Three T-34 tanks. The emblems read за родину, "For the motherland":
Soviet howitzers of different calibres and ranges:
Mobile rocket artillery "Катюша" (Katyusha) - the Nazi soldiers called this "Stalinorgel" (Stalin's organ) due to the whistling sounds the rocket launchs were producing. It was a very feared weapon amongst the enemy. The insignia reads "На Берин!" which means "To Berlin!", emphasing the Soviet efforts to end the fascist terror at its roots.
This is a destroyed T-34 that was recovered from the bottom of the Volga river:
And, something typical for Russian people is taking selfies about everywhere. A sad statistic, they rank very high on the list of nations by number of people died during taking a selfie. On this display of multiple generations of older Soviet tanks, this man chose to climb one of them to take a selfie:
The museum itself hosts a lot of exhibits and tells lots of stories from the war time and generally was very interesting. If you happen to be anywhere near Volgograd some time, I strongly recommend to give it a visit.
I have made a few pictures inside the museum (after having bought a camera permit), but the lighting was low and most stuff was behind glass. However, the following is a shot from inside the Museum's main hall and displays the IBIS capability of my beloved little Olympus camera quite well. It was taken handheld at 80mm equivalent focal range, ISO 800 with 1/20th of a second shutter speed:
On another day, we visited the impressive memorial at Mamayev Kurgan (Mamayev Hill) and the weather was fortunately a little better for taking pictures outside. The hill was a strategic place for both, defending and attacking parties throughout the battles, and therefore was heavily fought for.
The memorial is the most visited site in Russia and is built on top of the Mamayev hill just next to the Volga river. A large stairway leads up to the memorial from the street level, and once you have climbed the stairs to reach the first platform, the big sculpture "Standing until death" greets the visitors, which symbolizes the "No step back"-mentality of the Soviet forces:
On the further way to the mid-level "Square of heroes", two walls with complex and detailed carvings are lining the next stairway:
On the mid level platform, there is a large water baisin, lined by statues and a carved wall. The baisin symbolizes the Volga river, and the statues are guards protecting it.
Also on this level is the statue of the Mourning Mother, which also serves as the final resting place of Vasily Chuikov, the supreme commander of the 62th army which was mainly responsible for defeating the Nazi troops in Stalingrad:
A few steps behind this statue, a small orthodox church has been built beautifully embedded into the monument's park:
On the edge of the hill, you can also enjoy a panoramic view over the city of Volgograd of today. It has been rebuilt in a functional soviet style, with lots of high apartment blocks. It's noteable tho, that they also have quite a few rural-style areas in midst of it, where small family owned houses are located:
To reach the final platform, you can either use another stairway or take the path through the Hall of Fame, where a hand holding an eternal flame is guarded by Russian soldiers.
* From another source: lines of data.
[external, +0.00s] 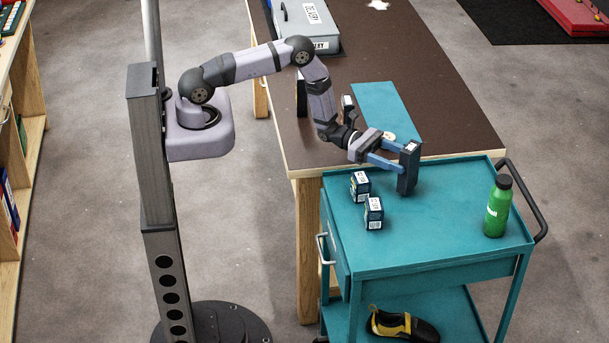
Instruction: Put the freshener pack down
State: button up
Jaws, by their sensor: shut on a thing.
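My gripper (393,164) reaches over the teal cart (440,245) from the left, and its blue fingers are shut on a tall dark pack. I take this to be the freshener pack (409,170); it is upright, with a small pale patch near its top. The pack is over the back middle part of the cart top. I cannot tell whether its lower end touches the surface. The fingertips are partly hidden by the pack.
Two small dark boxes with white labels, one (360,186) behind the other (374,212), stand left of the pack. A green bottle (497,208) stands at the right. The cart's front middle is clear. A brown table (440,90) with a teal mat (375,105) adjoins behind.

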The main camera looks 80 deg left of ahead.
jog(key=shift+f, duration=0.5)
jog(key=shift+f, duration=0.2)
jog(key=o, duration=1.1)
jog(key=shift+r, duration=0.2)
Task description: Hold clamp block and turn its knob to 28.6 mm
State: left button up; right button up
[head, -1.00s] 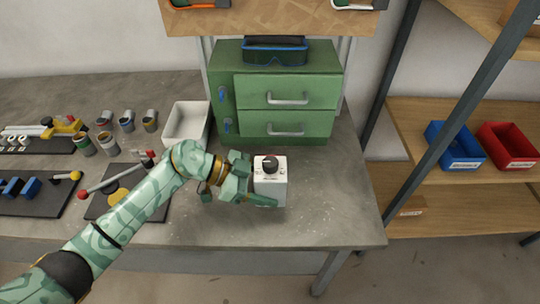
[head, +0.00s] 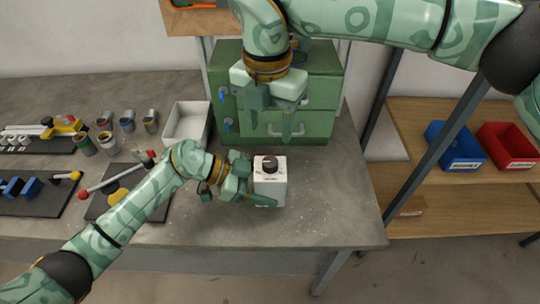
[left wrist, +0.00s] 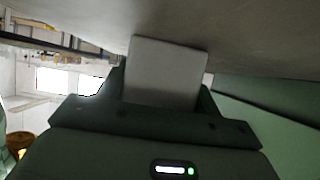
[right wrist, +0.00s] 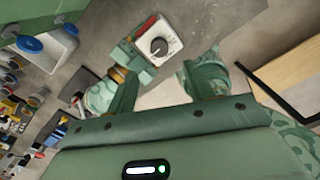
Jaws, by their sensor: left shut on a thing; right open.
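The clamp block (head: 269,187) is a white box standing upright on the grey bench, with a dark round knob (head: 269,164) on top. My left gripper (head: 262,190) is shut on the block from its left side. The block also fills the space between the fingers in the left wrist view (left wrist: 165,72). My right gripper (head: 271,122) is open and empty, above and behind the block, in front of the green cabinet. In the right wrist view the knob (right wrist: 159,46) shows from above with a pale pointer line, beyond the fingertips; the dial's numbers are too small to read.
The green drawer cabinet (head: 325,90) stands behind the block. A white tray (head: 186,124) and several small cups stand to the left, beside toggle-clamp fixtures (head: 113,190) on dark plates. The bench is clear right of the block. A shelf with blue (head: 455,146) and red bins is at right.

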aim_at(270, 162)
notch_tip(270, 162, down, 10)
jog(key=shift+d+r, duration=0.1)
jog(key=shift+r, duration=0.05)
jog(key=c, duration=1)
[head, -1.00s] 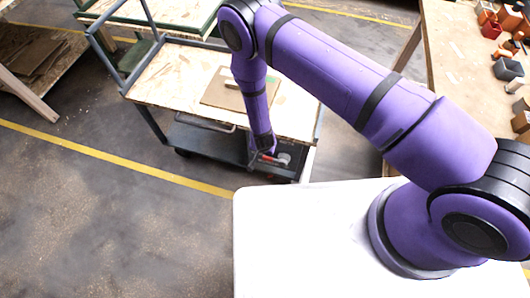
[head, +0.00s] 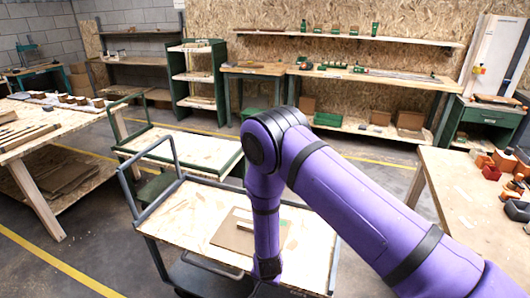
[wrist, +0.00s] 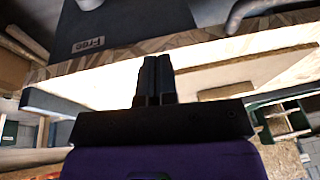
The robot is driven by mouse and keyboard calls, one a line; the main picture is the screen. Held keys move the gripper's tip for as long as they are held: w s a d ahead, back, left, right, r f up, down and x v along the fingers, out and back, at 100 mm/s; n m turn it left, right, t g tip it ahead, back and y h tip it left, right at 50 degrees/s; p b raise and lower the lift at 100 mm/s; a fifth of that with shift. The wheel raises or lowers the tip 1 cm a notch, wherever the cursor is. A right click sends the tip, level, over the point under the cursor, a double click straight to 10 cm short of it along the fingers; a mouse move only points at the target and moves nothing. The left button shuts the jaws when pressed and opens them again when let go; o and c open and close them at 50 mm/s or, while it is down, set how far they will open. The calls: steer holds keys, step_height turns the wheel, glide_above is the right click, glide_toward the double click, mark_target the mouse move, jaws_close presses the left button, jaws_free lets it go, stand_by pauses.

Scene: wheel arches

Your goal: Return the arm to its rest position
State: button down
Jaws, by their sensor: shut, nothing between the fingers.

On the walls of the hall, a list of names is displayed, one for each fallen soldier during the battle. Each 30 or so minutes, you can observe a changing of the guards, unfortunately I missed to take any pictures of this ceremony. And I wish there would be more space next to the soldiers in the following picture:
And then finally, you reach the iconic "Motherland calls" statue, which is considered the 3rd highest free standing statue in the world. From toe to the edge of the sword, it is 85 metres (279 feet) high and weighs 7900 metric tons. In comparison, the Statue of Liberty in New York is 46 metres (151 feet) in size without the socket it is standing on.
Since we spent quite some time on the site, about an hour later the sun was preparing to settle behind the hill and I was able to take the following silhouette image of the statue, with a beautiful cloudy sky in the background. The people on the bottom serve as a good scale indicator for the sheer size of the Motherland Calls statue:
Hope you enjoyed this short trip to Russia as much as we did. I can only recommend everyone interested in history to go see these places, and to get an impression of how bad war can be and why it is important to remember what happened in the past, so events like these may not happen anymore.
Having said all this, I can only pledge for friendship. Дружба. Freundschaft.